So like the line ~kill Claudio~ is a bit of meme. I have made memes about it. But like, I love it. I love Much Ado, it’s 100% in my top 5 favorite plays (not that I could ever actually decide on my top five), and it has so many killer lines. “I had rather hear my dog bark at a crow than a man swear he loves me.” “O God, that I were a man! I would eat his heart in the marketplace.” “I do love nothing in the world so well as you. Is not that strange?” “I love you with so much of my heart that none is left to protest.” “I will live in thy heart, die in thy lap, and be buried in thy eyes—and, moreover, I will go with thee to thy uncle’s.” But if I really, really think about it Kill Claudio has to be my favorite line in the play because it does so much. It is fucking hilarious line and it’s also so serious and filled with so much meaning.
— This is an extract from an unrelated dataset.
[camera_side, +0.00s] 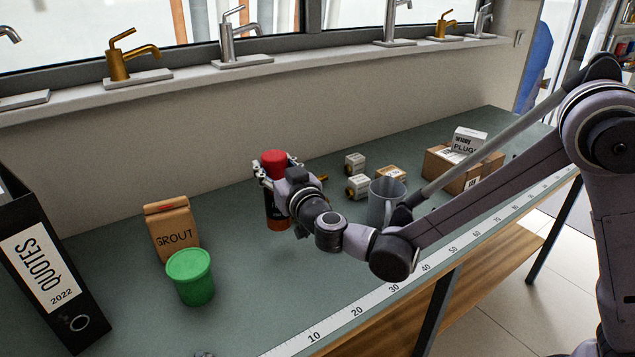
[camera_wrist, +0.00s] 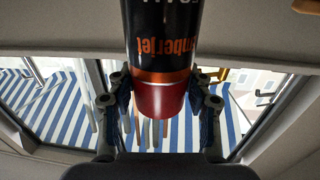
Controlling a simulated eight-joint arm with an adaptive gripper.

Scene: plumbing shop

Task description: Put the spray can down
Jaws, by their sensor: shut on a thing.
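The spray can (camera_side: 275,211) is dark with an orange band and a red cap. It stands about upright in the side view, over the green bench top near the wall. My gripper (camera_side: 276,171) is shut on it near the red cap. In the wrist view, the two fingers of my gripper (camera_wrist: 160,100) flank the can (camera_wrist: 162,40) at its red cap and orange band.
A grout bag (camera_side: 172,228), a green tub (camera_side: 190,277) and a quotes binder (camera_side: 45,260) stand left. Small boxes (camera_side: 357,186), a grey mug (camera_side: 381,203) and cardboard boxes (camera_side: 462,171) stand right. Bare bench (camera_side: 245,270) lies in front, edged by a ruler strip (camera_side: 345,318).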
So, we’re in this scene and Benedick says “Come, bid me do anything for thee.” He’s just told Beatrice he loves her and she said it back! They’re full of this giddy, lovey energy. “Come, bid me do anything for thee.” What she should say is marry me. What Benedick is expecting her to say is marry me. What an audience is expecting her to say is marry me. But what she says is, I want you to kill your best friend. “Kill Claudio.”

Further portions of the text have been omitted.